**TASK PROMPT**
Count the lines containing "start". Give the number alone.

**PROVIDED DATA**
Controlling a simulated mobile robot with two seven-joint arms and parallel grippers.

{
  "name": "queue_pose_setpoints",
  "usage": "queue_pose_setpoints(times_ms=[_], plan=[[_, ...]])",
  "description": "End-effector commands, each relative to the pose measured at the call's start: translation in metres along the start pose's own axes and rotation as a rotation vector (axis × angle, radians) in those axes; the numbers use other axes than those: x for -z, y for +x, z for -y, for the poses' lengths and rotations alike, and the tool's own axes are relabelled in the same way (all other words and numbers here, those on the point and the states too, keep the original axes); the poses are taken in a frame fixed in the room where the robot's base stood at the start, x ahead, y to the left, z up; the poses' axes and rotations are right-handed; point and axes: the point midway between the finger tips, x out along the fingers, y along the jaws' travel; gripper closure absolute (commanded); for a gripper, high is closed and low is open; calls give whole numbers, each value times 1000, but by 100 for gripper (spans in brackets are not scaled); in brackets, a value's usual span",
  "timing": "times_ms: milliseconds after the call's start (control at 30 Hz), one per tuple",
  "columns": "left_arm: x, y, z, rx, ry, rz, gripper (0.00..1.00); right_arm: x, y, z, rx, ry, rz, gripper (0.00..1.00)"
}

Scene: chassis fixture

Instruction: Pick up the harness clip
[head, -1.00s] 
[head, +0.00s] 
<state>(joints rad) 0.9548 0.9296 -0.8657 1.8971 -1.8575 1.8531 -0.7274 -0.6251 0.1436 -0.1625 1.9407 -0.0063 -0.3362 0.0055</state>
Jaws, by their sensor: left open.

**OUTPUT OF THE TASK**
2